### Directions
Reproduce, exactly and in full, only the lines below from the one containing "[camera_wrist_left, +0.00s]" through the one containing "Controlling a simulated".
>>>>>
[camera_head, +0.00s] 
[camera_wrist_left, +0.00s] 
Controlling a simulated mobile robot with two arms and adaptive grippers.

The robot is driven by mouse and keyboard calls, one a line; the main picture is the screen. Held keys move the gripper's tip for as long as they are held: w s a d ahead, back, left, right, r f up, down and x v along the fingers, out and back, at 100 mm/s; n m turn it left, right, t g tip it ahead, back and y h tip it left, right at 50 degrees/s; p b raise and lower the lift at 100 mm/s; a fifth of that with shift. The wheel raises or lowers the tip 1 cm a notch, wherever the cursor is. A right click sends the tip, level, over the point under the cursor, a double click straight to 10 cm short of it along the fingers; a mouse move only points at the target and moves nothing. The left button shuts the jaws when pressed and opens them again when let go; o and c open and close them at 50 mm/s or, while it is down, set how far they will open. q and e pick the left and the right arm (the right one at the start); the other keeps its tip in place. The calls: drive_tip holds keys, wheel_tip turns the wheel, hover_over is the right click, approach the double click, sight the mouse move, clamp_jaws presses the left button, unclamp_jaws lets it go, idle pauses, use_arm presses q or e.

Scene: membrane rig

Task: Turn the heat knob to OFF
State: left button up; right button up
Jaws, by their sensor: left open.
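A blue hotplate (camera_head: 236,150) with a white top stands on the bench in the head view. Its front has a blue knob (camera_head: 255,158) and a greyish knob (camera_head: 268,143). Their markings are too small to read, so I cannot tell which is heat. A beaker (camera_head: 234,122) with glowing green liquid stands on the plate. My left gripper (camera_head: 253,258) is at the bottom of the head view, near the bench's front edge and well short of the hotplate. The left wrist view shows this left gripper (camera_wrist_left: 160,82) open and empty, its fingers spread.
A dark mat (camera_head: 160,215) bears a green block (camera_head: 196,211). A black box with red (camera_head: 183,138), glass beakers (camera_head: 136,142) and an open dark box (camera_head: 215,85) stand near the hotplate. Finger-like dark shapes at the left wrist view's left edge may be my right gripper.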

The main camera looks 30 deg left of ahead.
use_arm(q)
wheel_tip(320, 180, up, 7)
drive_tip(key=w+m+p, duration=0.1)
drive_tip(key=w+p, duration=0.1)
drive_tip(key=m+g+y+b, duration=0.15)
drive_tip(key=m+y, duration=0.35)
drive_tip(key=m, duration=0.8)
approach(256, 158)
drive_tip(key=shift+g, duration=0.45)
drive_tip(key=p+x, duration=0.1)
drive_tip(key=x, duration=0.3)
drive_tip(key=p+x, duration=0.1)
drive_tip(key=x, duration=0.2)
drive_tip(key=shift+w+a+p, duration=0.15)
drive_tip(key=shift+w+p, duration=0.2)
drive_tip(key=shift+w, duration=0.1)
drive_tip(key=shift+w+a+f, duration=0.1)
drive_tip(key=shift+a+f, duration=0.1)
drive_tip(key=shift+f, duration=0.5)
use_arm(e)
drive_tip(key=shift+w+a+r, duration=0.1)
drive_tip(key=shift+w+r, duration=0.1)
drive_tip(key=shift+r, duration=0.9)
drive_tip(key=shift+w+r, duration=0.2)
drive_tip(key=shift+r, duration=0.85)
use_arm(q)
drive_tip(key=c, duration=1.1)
<<<<<
### Answer in full
[camera_wrist_left, +0.00s] 
Controlling a simulated mobile robot with two arms and adaptive grippers.

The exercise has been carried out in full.